Sometimes, rights under a contract might be assigned to a non-party. For example, you buy a car from a dealer, signing a contract and promising to make monthly payments to the dealer for five years. The next day, the dealer assigns the contract to a bank. The bank now has the right to the monthly payments, and you have the obligation to make the payments to the bank. It makes no difference that the bank was not a party to your contract with the dealer. You still have to pay the bank.
2. YOU CONNED ME; I HAD NO CHOICE.
Once a contract has been formed, courts are reluctant to set aside the contract where the parties freely give their consent to the exchange. Some circumstances in the formation process that come to light after the deal is struck may give the court good cause to grant relief in the form of rescission of the agreement. These reasons for relief are called defense to formation. Because the courts consider contracts sacrosanct, they require the party urging a defense to jump through many hoops in many cases.
Misrepresentation, Duress, and Undue Influence.
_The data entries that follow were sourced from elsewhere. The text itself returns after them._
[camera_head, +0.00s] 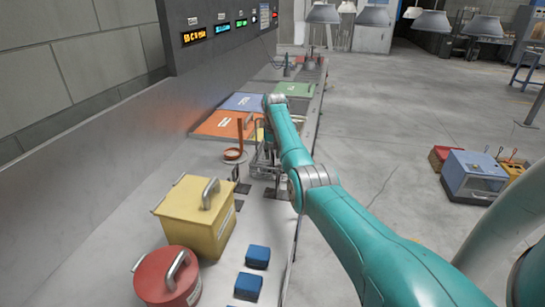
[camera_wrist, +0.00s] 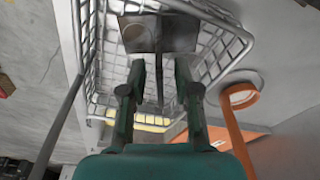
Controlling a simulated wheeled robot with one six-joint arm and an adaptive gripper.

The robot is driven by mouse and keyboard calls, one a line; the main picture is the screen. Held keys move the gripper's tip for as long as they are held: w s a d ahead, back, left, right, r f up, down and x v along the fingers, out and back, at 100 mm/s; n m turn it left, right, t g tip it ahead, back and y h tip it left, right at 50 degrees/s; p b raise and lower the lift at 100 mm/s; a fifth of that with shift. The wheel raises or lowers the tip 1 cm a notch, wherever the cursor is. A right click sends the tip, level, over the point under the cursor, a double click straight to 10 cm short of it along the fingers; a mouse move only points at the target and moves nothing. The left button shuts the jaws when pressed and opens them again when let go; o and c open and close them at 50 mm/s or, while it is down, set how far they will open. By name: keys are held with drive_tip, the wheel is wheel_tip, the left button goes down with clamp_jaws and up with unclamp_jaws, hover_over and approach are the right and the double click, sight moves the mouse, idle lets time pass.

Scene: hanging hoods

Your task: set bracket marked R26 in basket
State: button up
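A grey metal bracket (camera_wrist: 140,35) with an upright flange shows in the wrist view, inside the outline of the wire basket (camera_wrist: 84,55). No R26 marking is readable on it. My gripper (camera_wrist: 160,68) is open, its fingers on either side of the flange with gaps showing. I cannot tell whether the bracket rests on the basket floor. In the head view the wire basket (camera_head: 257,164) stands on the bench beyond my arm, which partly hides it. My gripper is mostly hidden there.
An orange ring stand (camera_head: 234,155) is beside the basket. Small dark pieces (camera_head: 242,188) lie in front of it. A yellow box (camera_head: 195,218), red canister (camera_head: 168,278) and blue blocks (camera_head: 257,257) are nearer. Coloured mats (camera_head: 215,125) lie beyond.

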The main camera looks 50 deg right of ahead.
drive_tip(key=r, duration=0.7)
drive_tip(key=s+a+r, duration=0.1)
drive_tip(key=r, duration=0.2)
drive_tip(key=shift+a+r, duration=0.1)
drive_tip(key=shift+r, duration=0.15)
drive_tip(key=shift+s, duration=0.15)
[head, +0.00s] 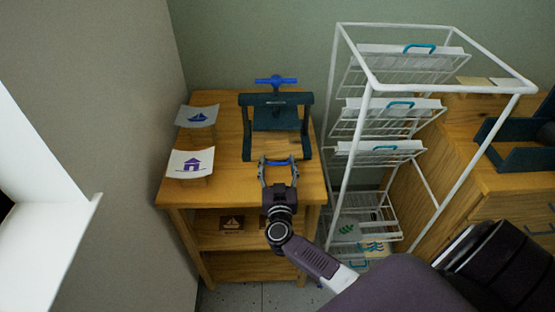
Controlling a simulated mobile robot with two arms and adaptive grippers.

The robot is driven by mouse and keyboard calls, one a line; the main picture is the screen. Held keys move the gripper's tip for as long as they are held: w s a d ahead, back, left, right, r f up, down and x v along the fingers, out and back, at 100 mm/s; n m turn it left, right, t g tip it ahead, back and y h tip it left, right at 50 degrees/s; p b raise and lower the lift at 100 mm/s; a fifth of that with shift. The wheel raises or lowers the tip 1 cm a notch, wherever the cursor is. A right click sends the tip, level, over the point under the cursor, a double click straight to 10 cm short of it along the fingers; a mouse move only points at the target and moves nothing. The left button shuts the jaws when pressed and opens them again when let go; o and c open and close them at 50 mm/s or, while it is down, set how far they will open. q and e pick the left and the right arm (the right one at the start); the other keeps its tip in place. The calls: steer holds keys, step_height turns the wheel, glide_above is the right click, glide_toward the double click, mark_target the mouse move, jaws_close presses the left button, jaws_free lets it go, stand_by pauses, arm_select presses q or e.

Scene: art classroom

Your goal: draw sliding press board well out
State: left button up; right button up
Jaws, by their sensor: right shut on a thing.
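A dark teal press (246,128) stands on a wooden cabinet against the back wall, with a blue T-handle (276,80) on top. The sliding press board is at its front, and its blue front handle (277,162) shows between my fingers. My right gripper (277,164) reaches in from the lower right and is shut on this handle. The gripper and the press frame hide much of the board, so I cannot tell how far out it stands. My left gripper is not in view.
Two prints, a blue boat (197,116) and a purple house (190,163), stand left of the press on the wooden cabinet (225,186). A white wire rack (351,140) stands close on the right. A wall bounds the left. Floor shows before the cabinet.

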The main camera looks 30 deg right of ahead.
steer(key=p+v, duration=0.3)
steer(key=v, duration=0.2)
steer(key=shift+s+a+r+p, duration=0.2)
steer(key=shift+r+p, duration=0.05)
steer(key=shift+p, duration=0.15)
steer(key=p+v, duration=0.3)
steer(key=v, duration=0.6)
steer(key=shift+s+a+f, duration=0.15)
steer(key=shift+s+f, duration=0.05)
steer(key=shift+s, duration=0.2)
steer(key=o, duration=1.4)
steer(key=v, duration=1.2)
Misrepresentation is the making of false statements that induce a party to consent to the exchange. Under the proper circumstances, a court will rescind a contract for misrepresentation. In Jack's case, if it had turned out that the beans were not magical, Jack might be able to get his cow back. The statement of the funny old man would have been false. The first step for Jack is to show that the representation was material in inducing Jack to make the exchange. Certainly, the magical characteristic of the beans was material to the deal. Nonetheless, Jack might not win his case. He also needs to show that his reliance on the statement was reasonable. The test of reasonableness is objective, meaning that the ordinary reasonable person would have been justified in relying on the statement in making the deal. Clearly, in the real world, such reliance would not have been reasonable and Jack would lose.
Duress used to induce consent to a transaction might be another way to avoid performance under a contract. Duress is shown by the combination of an improper threat with no choice. The threatened party must be left with no reasonable alternative but to consent to the exchange. A threat to commit a crime, such as murder, mayhem, or assault and battery usually will be good enough to void the contract. Again, however, the circumstances must be looked at carefully. If a 125-pound woman threatens to kill a 200-pound man unless he signs a contract, the man has a reasonable alternative. He can get up and walk away. If she points a loaded revolver at him, the threat is real. He should have no trouble getting out of the contract.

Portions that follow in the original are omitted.